>> START Given data
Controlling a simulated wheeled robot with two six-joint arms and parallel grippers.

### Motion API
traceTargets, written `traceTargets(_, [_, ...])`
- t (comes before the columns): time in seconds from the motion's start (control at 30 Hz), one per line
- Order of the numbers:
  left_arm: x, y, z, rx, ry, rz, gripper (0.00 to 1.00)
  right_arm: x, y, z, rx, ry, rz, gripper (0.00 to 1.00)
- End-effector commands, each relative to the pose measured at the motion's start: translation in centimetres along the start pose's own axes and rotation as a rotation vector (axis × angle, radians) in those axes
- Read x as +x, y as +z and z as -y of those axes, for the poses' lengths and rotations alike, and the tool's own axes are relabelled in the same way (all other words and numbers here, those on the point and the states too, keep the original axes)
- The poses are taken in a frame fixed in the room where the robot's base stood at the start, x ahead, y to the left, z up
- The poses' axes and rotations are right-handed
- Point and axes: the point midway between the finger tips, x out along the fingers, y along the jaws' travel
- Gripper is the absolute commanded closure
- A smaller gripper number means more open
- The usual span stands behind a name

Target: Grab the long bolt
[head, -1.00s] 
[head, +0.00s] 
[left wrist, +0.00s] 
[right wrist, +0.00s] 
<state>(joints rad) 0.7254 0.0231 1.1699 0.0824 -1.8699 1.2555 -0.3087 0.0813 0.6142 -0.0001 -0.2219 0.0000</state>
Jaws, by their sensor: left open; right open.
>> END Given data
Job: Take the lines from the one containing "<state>(joints rad) 0.7254" to the last line of the material above and write them out exactly.

The response:
<state>(joints rad) 0.7254 0.0231 1.1699 0.0824 -1.8699 1.2555 -0.3087 0.0813 0.6142 -0.0001 -0.2219 0.0000</state>
Jaws, by their sensor: left open; right open.

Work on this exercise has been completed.